> **Exercise goal**: Output only the lines from the one holding "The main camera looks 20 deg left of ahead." to the end of the data below, please, copied exactly.

> **Raw data**:

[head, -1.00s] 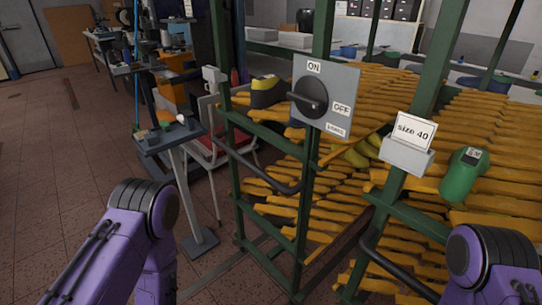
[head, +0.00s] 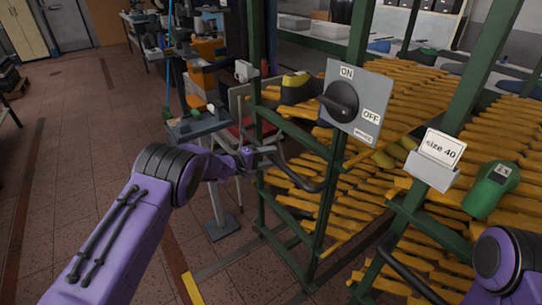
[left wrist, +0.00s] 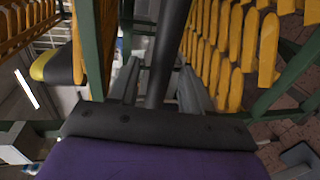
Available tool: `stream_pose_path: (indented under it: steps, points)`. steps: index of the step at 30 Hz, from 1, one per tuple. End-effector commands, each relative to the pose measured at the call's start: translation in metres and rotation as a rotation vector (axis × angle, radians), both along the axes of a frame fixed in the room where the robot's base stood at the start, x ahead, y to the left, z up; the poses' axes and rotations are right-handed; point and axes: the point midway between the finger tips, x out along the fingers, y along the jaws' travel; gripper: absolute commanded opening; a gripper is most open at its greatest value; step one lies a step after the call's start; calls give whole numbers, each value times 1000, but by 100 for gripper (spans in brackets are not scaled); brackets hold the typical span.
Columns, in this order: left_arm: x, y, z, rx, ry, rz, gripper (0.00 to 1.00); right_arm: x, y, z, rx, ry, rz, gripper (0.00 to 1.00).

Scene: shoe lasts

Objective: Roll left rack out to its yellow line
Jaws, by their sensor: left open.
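The left rack is a green frame (head: 327,200) with orange slatted shelves, standing at centre. My left gripper (head: 264,152) is at the left end of this handle. In the left wrist view the dark handle bar (left wrist: 168,50) runs between my left gripper's open grey fingers (left wrist: 160,88); whether they touch it I cannot tell. A short yellow line (head: 193,289) is on the floor at the bottom, left of the rack. My right gripper is out of view; only part of its arm shows.
A grey ON/OFF switch panel (head: 357,101) stands at the rack. Another green post with a "size 40" card (head: 440,149) and a second handle (head: 410,275) is to the right. A grey pedestal stand (head: 217,190) is left of the rack. The left floor is clear.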

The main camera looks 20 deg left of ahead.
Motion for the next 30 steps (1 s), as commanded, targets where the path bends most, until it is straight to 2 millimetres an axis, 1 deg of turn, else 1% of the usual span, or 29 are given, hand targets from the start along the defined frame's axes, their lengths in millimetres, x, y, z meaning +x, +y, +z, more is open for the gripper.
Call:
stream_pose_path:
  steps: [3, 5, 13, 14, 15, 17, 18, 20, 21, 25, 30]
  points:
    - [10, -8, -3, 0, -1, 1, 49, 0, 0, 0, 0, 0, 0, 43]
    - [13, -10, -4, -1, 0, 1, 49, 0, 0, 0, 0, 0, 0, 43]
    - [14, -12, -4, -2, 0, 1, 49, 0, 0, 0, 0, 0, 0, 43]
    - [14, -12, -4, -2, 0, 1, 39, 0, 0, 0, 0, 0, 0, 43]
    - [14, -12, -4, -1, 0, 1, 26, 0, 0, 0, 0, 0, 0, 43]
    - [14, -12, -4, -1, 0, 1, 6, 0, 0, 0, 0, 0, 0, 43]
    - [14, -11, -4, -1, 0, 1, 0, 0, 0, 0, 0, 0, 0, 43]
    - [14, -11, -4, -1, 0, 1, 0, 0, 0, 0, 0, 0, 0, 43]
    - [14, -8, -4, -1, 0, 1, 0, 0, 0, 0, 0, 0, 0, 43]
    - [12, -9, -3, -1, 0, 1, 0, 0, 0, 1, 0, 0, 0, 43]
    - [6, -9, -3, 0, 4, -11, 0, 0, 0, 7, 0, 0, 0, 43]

> **Exercise result**:
The main camera looks 20 deg left of ahead.
Motion for the next 30 steps (1 s), as commanded, targets where the path bends most, until it is straight to 2 millimetres an axis, 1 deg of turn, else 1% of the usual span, or 29 are given, hand targets from the start along the defined frame's axes, their lengths in millimetres, x, y, z meaning +x, +y, +z, more is open for the gripper.
Call:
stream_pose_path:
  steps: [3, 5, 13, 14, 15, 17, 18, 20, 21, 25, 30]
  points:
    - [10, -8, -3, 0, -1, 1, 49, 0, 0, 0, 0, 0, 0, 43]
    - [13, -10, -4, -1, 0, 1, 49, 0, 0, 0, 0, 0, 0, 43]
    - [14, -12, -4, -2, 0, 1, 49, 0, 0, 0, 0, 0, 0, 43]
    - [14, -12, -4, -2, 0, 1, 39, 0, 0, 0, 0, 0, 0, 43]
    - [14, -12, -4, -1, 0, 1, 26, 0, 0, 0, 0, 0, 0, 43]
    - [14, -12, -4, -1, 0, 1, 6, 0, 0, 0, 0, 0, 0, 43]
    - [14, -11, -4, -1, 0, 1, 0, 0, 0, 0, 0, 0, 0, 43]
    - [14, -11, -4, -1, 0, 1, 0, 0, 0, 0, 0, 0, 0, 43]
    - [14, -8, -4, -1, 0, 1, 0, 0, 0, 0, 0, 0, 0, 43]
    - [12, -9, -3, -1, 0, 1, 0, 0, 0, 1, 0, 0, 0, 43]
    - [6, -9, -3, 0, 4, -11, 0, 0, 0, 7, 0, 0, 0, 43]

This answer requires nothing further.